In a right angled triangle ABC, the bisector of the right angle C divides AB into segment x and y and `tan((A-B)/(2))=t,` then x:y is equal to

To solve the problem, we will analyze the right-angled triangle ABC with the right angle at C. The angle bisector of angle C divides the side AB into segments x and y. We are also given that \(\tan\left(\frac{A - B}{2}\right) = t\). We need to find the ratio \(x:y\). ### Step-by-Step Solution: 1. **Understanding the Triangle**: In triangle ABC, angle C is 90 degrees. Therefore, angles A and B are complementary, meaning \(A + B = 90^\circ\). 2. **Using the Angle Bisector Theorem**: The angle bisector of angle C divides the opposite side AB into segments x and y such that: \[ \frac{x}{y} = \frac{a}{b} \] where \(a\) is the length of side BC and \(b\) is the length of side AC. 3. **Relating Angles and Sides**: We can express \(a\) and \(b\) in terms of x and y.
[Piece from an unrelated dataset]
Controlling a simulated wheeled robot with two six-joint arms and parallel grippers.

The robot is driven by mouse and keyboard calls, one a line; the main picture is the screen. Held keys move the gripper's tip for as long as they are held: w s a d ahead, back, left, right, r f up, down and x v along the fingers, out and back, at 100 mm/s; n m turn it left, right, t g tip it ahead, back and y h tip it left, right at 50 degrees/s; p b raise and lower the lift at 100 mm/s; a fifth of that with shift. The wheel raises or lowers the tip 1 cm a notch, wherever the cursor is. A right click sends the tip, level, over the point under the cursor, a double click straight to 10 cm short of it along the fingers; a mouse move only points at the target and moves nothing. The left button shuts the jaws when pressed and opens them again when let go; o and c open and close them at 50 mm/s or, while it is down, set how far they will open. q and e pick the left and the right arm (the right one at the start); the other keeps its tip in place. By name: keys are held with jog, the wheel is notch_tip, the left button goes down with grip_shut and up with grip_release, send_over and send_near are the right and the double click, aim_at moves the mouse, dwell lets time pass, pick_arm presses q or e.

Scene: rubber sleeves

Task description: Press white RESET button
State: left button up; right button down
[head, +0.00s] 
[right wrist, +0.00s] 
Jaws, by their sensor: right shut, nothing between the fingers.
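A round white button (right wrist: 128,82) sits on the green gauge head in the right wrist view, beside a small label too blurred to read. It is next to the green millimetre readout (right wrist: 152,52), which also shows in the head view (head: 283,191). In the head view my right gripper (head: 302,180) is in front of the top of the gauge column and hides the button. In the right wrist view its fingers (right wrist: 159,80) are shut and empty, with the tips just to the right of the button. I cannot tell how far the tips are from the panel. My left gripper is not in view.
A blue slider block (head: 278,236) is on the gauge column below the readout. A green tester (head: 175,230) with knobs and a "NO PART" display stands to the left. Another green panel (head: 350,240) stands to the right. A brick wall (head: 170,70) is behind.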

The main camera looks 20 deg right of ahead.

Let: \[ a = xk \quad \text{and} \quad b = yk \] for some constant \(k\). 4. **Using the Given Tangent Expression**: We know: \[ \tan\left(\frac{A - B}{2}\right) = t \] Using the identity for tangent of half-angle difference: \[ \tan\left(\frac{A - B}{2}\right) = \frac{\sin(A - B)}{1 + \cos(A - B)} \] This can also be expressed as: \[ t = \frac{a - b}{a + b} \cdot \cot\left(\frac{C}{2}\right) \] Since \(C = 90^\circ\), \(\cot\left(\frac{C}{2}\right) = \cot(45^\circ) = 1\). 5. **Substituting Values**: Substituting \(a\) and \(b\): \[ t = \frac{xk - yk}{xk + yk} = \frac{x - y}{x + y} \] We can cancel \(k\) since it is common in both numerator and denominator. 6. **Cross Multiplying**: Rearranging gives: \[ xt + yt = x - y \] Rearranging further: \[ xt - x = -y - yt \] Factoring out x and y: \[ x(t - 1) = -y(1 + t) \] 7. **Finding the Ratio**: Multiplying both sides by -1: \[ x(1 - t) = y(1 + t) \] Dividing both sides by y: \[ \frac{x}{y} = \frac{1 + t}{1 - t} \] Therefore, we can express the ratio \(x:y\) as: \[ x:y = 1 + t : 1 - t \] ### Final Answer: Thus, the ratio \(x:y\) is equal to \(1 + t : 1 - t\).